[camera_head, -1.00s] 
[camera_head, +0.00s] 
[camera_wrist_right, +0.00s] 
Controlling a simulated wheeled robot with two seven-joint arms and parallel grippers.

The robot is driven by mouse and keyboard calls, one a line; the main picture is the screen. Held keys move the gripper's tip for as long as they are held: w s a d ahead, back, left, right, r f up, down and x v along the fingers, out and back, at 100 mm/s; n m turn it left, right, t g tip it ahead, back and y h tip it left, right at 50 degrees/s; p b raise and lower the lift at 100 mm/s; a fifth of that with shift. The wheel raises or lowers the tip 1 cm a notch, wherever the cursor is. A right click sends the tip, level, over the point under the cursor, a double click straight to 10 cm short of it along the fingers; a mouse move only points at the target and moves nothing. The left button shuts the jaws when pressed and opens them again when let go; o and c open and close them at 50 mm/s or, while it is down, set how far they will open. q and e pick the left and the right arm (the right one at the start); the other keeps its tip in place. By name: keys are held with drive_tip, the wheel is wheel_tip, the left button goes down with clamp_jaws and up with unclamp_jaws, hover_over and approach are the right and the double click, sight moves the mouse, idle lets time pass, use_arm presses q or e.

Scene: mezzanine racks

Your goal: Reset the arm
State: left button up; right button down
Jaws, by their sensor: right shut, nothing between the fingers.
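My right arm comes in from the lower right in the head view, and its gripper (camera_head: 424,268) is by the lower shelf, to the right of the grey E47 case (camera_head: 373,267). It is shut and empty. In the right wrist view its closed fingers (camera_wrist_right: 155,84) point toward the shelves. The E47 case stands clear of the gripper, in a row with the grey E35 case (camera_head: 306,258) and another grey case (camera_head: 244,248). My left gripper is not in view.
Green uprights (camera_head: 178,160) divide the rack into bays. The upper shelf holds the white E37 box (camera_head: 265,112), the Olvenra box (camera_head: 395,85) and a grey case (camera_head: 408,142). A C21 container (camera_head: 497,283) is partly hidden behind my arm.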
========================================
#### Instructions to follow
Extract all of the data exactly as written.

#### Exercise result
[camera_head, -1.00s] 
[camera_head, +0.00s] 
[camera_wrist_right, +0.00s] 
Controlling a simulated wheeled robot with two seven-joint arms and parallel grippers.

The robot is driven by mouse and keyboard calls, one a line; the main picture is the screen. Held keys move the gripper's tip for as long as they are held: w s a d ahead, back, left, right, r f up, down and x v along the fingers, out and back, at 100 mm/s; n m turn it left, right, t g tip it ahead, back and y h tip it left, right at 50 degrees/s; p b raise and lower the lift at 100 mm/s; a fifth of that with shift. The wheel raises or lowers the tip 1 cm a notch, wherever the cursor is. A right click sends the tip, level, over the point under the cursor, a double click straight to 10 cm short of it along the fingers; a mouse move only points at the target and moves nothing. The left button shuts the jaws when pressed and opens them again when let go; o and c open and close them at 50 mm/s or, while it is down, set how far they will open. q and e pick the left and the right arm (the right one at the start); the other keeps its tip in place. By name: keys are held with drive_tip, the wheel is wheel_tip, the left button goes down with clamp_jaws and up with unclamp_jaws, hover_over and approach are the right and the double click, sight moves the mouse, idle lets time pass, use_arm presses q or e.

Scene: mezzanine racks

Your goal: Reset the arm
State: left button up; right button down
Jaws, by their sensor: right shut, nothing between the fingers.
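My right arm comes in from the lower right in the head view, and its gripper (camera_head: 424,268) is by the lower shelf, to the right of the grey E47 case (camera_head: 373,267). It is shut and empty. In the right wrist view its closed fingers (camera_wrist_right: 155,84) point toward the shelves. The E47 case stands clear of the gripper, in a row with the grey E35 case (camera_head: 306,258) and another grey case (camera_head: 244,248). My left gripper is not in view.
Green uprights (camera_head: 178,160) divide the rack into bays. The upper shelf holds the white E37 box (camera_head: 265,112), the Olvenra box (camera_head: 395,85) and a grey case (camera_head: 408,142). A C21 container (camera_head: 497,283) is partly hidden behind my arm.

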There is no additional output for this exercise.